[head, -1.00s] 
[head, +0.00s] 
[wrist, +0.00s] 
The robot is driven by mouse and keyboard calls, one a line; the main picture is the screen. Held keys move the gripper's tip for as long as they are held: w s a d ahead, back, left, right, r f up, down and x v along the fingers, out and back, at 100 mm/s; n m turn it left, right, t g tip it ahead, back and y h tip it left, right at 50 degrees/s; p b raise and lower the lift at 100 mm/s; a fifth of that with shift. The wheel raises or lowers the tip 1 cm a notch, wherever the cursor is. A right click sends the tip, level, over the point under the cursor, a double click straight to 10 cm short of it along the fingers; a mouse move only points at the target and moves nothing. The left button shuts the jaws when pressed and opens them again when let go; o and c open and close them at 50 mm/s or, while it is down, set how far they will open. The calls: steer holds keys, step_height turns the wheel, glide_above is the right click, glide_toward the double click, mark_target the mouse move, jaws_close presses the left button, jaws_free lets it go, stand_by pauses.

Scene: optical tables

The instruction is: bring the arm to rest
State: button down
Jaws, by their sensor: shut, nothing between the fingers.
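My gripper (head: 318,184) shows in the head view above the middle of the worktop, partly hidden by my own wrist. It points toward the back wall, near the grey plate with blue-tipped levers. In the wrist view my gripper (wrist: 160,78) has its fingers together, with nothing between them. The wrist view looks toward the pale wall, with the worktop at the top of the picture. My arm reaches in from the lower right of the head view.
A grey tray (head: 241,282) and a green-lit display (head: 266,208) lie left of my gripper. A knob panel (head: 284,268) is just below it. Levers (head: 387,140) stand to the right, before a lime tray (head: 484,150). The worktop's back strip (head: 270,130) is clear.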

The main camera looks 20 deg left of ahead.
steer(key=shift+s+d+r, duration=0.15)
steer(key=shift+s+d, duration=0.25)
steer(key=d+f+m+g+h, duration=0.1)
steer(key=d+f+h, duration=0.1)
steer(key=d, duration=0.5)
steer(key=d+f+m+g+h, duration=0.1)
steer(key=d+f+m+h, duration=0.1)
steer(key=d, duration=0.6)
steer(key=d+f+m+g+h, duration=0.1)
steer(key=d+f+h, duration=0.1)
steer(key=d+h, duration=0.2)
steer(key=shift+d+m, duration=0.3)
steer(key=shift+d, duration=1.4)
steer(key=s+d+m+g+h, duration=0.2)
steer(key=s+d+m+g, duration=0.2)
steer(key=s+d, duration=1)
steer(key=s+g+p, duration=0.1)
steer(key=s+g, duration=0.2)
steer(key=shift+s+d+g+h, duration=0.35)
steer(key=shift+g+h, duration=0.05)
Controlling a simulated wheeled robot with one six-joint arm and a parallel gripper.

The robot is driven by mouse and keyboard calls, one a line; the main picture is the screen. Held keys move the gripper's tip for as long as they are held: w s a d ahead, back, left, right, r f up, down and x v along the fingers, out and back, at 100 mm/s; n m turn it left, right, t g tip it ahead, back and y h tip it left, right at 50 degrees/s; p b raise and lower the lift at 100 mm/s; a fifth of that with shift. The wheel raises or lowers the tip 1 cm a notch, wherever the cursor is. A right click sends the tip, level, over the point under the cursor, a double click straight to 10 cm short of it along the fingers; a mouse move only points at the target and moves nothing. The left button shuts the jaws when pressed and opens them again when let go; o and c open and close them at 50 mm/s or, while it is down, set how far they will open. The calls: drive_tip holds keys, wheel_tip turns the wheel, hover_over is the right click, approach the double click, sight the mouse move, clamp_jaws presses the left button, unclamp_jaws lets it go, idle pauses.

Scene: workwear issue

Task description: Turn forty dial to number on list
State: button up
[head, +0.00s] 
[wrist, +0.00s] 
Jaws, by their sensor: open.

========================================

> _PROBLEM REQUIREMENTS_:
Pull out each record as written and restate it exactly.

> _FULL RESPONSE_:
[head, -1.00s] 
[head, +0.00s] 
[wrist, +0.00s] 
The robot is driven by mouse and keyboard calls, one a line; the main picture is the screen. Held keys move the gripper's tip for as long as they are held: w s a d ahead, back, left, right, r f up, down and x v along the fingers, out and back, at 100 mm/s; n m turn it left, right, t g tip it ahead, back and y h tip it left, right at 50 degrees/s; p b raise and lower the lift at 100 mm/s; a fifth of that with shift. The wheel raises or lowers the tip 1 cm a notch, wherever the cursor is. A right click sends the tip, level, over the point under the cursor, a double click straight to 10 cm short of it along the fingers; a mouse move only points at the target and moves nothing. The left button shuts the jaws when pressed and opens them again when let go; o and c open and close them at 50 mm/s or, while it is down, set how far they will open. The calls: steer holds keys, step_height turns the wheel, glide_above is the right click, glide_toward the double click, mark_target the mouse move, jaws_close presses the left button, jaws_free lets it go, stand_by pauses.

Scene: optical tables

The instruction is: bring the arm to rest
State: button down
Jaws, by their sensor: shut, nothing between the fingers.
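My gripper (head: 318,184) shows in the head view above the middle of the worktop, partly hidden by my own wrist. It points toward the back wall, near the grey plate with blue-tipped levers. In the wrist view my gripper (wrist: 160,78) has its fingers together, with nothing between them. The wrist view looks toward the pale wall, with the worktop at the top of the picture. My arm reaches in from the lower right of the head view.
A grey tray (head: 241,282) and a green-lit display (head: 266,208) lie left of my gripper. A knob panel (head: 284,268) is just below it. Levers (head: 387,140) stand to the right, before a lime tray (head: 484,150). The worktop's back strip (head: 270,130) is clear.

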The main camera looks 20 deg left of ahead.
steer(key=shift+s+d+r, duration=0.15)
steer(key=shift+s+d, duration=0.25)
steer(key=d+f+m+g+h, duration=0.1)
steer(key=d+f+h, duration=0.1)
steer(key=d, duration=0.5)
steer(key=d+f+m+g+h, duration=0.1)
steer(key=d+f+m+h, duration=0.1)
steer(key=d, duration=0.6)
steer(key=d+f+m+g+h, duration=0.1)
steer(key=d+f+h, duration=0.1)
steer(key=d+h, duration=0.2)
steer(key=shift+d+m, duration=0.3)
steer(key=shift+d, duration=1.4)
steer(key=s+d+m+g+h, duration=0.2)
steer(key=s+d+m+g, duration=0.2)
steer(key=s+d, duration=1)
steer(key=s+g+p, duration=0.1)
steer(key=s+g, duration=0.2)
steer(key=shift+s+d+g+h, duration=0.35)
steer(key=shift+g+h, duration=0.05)
Controlling a simulated wheeled robot with one six-joint arm and a parallel gripper.

The robot is driven by mouse and keyboard calls, one a line; the main picture is the screen. Held keys move the gripper's tip for as long as they are held: w s a d ahead, back, left, right, r f up, down and x v along the fingers, out and back, at 100 mm/s; n m turn it left, right, t g tip it ahead, back and y h tip it left, right at 50 degrees/s; p b raise and lower the lift at 100 mm/s; a fifth of that with shift. The wheel raises or lowers the tip 1 cm a notch, wherever the cursor is. A right click sends the tip, level, over the point under the cursor, a double click straight to 10 cm short of it along the fingers; a mouse move only points at the target and moves nothing. The left button shuts the jaws when pressed and opens them again when let go; o and c open and close them at 50 mm/s or, while it is down, set how far they will open. The calls: drive_tip holds keys, wheel_tip turns the wheel, hover_over is the right click, approach the double click, sight the mouse move, clamp_jaws presses the left button, unclamp_jaws lets it go, idle pauses.

Scene: workwear issue

Task description: Turn forty dial to number on list
State: button up
[head, +0.00s] 
[wrist, +0.00s] 
Jaws, by their sensor: open.

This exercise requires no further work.